With Tropical Storm Irene barely behind us, we find ourselves again in the dark—both without power and without answers. Indeed, after Irene the General Assembly convened several hearings to learn what was done well in response, and what needed to be improved. The resulting conclusion was that the utilities need to create better and more accurate communication channels with local officials, and to increase their tree trimming efforts. A fine start. Only two months later, though, Mother Nature has hit us again. While we arguably have improved communication capabilities, the quality of information is no better. We don’t know the “who, when or how much” of the response efforts—this is an unacceptable situation. The core problem, I believe, derives from the uncertain structure and transparency of the so-called “mutual aid” agreements between our state utilities and utilitycompanies in other states.

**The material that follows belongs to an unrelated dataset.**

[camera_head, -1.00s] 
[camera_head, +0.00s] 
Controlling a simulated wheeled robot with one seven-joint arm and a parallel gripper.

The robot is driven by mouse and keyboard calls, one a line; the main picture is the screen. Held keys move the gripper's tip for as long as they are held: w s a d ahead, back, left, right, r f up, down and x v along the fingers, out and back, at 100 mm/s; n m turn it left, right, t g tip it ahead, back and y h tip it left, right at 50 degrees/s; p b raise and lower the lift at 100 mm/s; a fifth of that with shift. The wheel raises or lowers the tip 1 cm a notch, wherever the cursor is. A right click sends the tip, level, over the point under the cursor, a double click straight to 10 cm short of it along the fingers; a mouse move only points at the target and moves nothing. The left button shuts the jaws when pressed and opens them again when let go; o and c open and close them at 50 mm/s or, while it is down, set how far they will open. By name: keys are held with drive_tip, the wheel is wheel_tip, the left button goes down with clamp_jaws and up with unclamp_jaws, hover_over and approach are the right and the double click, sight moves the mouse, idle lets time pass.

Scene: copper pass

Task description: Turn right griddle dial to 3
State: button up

Rather than having a massive staff of response crews on the payroll (and thus in the rate structure), our utilities have agreements with utilities in neighboring states and Canada, and some private contractors, to come to their aid in the time of need. The timing, pricing and enforceability of these agreements, however, are something of a mystery. Are the rumors of trucks waiting at the border until they get paid and/or the right price accurate? Are our utilities forced to bid against themselves in emergency situations? Can our utilities seek redress if the aid is slow or nonexistent? Despite repeated inquiries, I have been unable to get a solid answer.
Thus, for the next round of inevitable hearings and proposed legislation, we must examine these mutual aid agreements and make the details known. Preparedness is the goal, and a frank analysis of who has our backs, and at what cost, is the method to us get there.